Am zehnten März wurden in der Innenstadt von Frankfurt Lichterketten, Sterne und Halbmonde mit dem Schriftzug „Happy Ramadan“ aufgestellt. Frankfurt soll somit die erste Stadt in Deutschland sein, die den Ramadan ganz offiziell feiert. In Köln ist ebenfalls eine Straße beleuchtet, allerdings finanziert durch einen privaten Verein. Frankfurts Bevölkerung besteht nach Recherchen aus unserer aktuellen Printausgabe (hier zu bestellen) zu etwa 30,9 % aus Menschen mit ausländischer Staatsbürgerschaft. Laut der Frankfurter Rundschau leben dort mehr als 150.000 Muslime, also etwa ein Viertel aller Einwohner*innen.
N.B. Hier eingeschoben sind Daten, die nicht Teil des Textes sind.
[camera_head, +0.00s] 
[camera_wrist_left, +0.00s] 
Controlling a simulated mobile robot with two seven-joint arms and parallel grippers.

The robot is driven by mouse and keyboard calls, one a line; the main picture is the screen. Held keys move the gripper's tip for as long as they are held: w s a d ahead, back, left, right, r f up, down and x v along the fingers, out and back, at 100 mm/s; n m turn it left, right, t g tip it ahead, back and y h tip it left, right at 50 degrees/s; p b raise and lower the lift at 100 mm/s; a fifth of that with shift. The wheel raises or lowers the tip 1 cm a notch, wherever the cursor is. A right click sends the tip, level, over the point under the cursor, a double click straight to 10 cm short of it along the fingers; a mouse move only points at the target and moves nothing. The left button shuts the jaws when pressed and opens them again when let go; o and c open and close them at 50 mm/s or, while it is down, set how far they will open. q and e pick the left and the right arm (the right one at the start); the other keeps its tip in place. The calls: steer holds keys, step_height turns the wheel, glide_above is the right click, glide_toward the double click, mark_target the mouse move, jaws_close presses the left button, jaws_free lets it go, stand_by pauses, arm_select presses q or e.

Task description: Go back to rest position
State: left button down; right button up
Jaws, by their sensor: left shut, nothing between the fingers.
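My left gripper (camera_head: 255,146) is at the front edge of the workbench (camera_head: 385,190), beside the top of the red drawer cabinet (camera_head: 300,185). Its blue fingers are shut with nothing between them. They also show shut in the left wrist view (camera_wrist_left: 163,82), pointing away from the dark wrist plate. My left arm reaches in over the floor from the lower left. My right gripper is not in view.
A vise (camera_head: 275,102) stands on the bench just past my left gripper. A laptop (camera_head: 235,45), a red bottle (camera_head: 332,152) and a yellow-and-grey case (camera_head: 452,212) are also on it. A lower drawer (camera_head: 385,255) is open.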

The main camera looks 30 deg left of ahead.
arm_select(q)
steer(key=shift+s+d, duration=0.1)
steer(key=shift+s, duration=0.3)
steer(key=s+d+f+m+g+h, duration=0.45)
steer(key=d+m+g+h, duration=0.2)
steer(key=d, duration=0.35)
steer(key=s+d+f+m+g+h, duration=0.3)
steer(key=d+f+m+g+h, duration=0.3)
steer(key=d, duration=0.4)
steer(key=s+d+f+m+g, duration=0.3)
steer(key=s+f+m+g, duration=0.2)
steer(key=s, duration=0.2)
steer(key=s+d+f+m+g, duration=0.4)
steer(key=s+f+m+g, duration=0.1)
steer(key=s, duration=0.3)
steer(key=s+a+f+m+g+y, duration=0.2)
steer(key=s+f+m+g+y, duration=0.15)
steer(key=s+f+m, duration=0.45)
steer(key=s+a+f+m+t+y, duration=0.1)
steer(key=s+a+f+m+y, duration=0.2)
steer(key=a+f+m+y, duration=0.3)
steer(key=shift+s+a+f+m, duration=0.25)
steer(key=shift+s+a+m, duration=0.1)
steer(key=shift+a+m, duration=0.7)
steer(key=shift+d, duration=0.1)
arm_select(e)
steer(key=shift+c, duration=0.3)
Dieses Thema wurde in den sozialen Medien in den letzten Tagen bereits ausgiebig diskutiert. Meine Frage ist jedoch: Warum sollte ich, der in Hamburg lebt, entscheiden, was in Frankfurt angemessen ist? Das ist genauso, als würde ich meine Meinung darüber äußern, ob in Gelsenkirchen ein neuer Kindergarten eröffnet werden sollte. Das geht mich schlichtweg nichts an.
Das Problem ist, dass alle Themen, die mit Migrantinnen und Geflüchteten zu tun haben, instrumentalisiert und somit überregional werden. Rechte Akteure nutzen diese Themen, um ihre Meinung zu verbreiten und ihre Position zu stärken. Im Netz entsteht schnell der Eindruck, dass sie die Mehrheit bilden. Das ist auch in Köln passiert, wo der Muezzinruf einmal pro Woche ertönen darf. Nur die Kölner hören diesen Muezzin, aber alle Menschen, auch aus kleinen Dörfern in Norddeutschland, äußerten sich dazu und wollten mitreden, obwohl es sie gar nicht betrifft. Laut domradio gab es nach einem halben Jahr keine Beschwerden seitens der Anwohnerinnen.
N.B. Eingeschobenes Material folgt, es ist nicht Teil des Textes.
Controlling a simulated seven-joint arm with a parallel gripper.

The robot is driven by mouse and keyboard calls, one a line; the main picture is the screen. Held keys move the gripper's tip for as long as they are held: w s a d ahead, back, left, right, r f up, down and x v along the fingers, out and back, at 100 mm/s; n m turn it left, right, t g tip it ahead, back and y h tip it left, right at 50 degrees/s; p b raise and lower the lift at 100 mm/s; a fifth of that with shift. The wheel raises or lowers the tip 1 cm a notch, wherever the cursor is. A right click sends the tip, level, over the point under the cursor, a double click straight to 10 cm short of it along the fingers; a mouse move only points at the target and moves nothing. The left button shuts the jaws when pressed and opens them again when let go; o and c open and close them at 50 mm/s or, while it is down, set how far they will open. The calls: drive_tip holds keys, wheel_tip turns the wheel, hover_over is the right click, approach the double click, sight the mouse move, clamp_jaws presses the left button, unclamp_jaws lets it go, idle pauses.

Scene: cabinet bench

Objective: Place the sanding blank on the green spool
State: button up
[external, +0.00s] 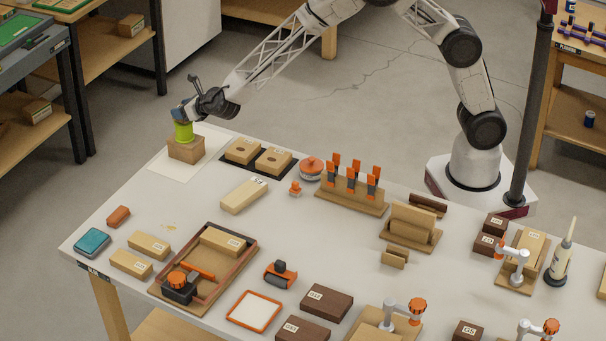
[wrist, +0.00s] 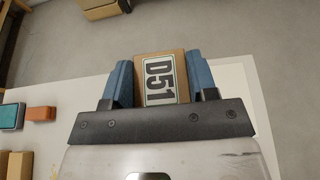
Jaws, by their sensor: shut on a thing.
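The sanding blank (wrist: 165,80) is a tan block with a "D51" label, between the two blue fingers of my gripper (wrist: 160,82) in the wrist view. My gripper (external: 183,116) is shut on it, at the far left corner of the bench in the external view. The lime-green spool (external: 183,132) stands upright on a brown wooden block (external: 186,150), directly below the fingers. The fingers hide most of the blank in the external view. I cannot tell whether the blank touches the spool. The spool is hidden in the wrist view.
The wooden block stands on a white sheet (external: 160,170). Right of it, a dark mat (external: 232,161) holds two blocks with holes. A tool rack (external: 350,195), tray (external: 252,245), clamps and loose blocks fill much of the bench. The space above the spool's corner is otherwise clear.

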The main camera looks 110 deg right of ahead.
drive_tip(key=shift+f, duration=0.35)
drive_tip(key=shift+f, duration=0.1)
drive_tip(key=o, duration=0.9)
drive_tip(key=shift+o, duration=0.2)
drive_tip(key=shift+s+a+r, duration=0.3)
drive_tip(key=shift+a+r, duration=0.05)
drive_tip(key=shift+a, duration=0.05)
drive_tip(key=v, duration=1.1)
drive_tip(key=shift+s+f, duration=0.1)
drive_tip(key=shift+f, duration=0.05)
Inzwischen hat RTL die Frage verändert: „Finden Sie die Ramadan-Beleuchtung in deutschen Innenstädten gut?“ und die Antwortmöglichkeiten sind „Ja, der Islam gehört zu Deutschland“ und „Nein, das finde ich unpassend“. Fast 50.000 Menschen haben inzwischen geantwortet, 93 % von ihnen finden die Beleuchtung unpassend. Vielleicht, weil sie nicht an schön geschmückten Innenstädten interessiert sind oder weil sie finden, dass Muslime immer noch Fremde sind, obwohl sie seit vielen Jahrzehnten in Deutschland leben.
Am Ende ist es für viele Muslime sehr schön, dass Frankfurt endlich mit ihnen den Ramadan feiern möchte. So wird nicht die deutsche Gesellschaft islamisiert – sondern der Ramadan almanisiert.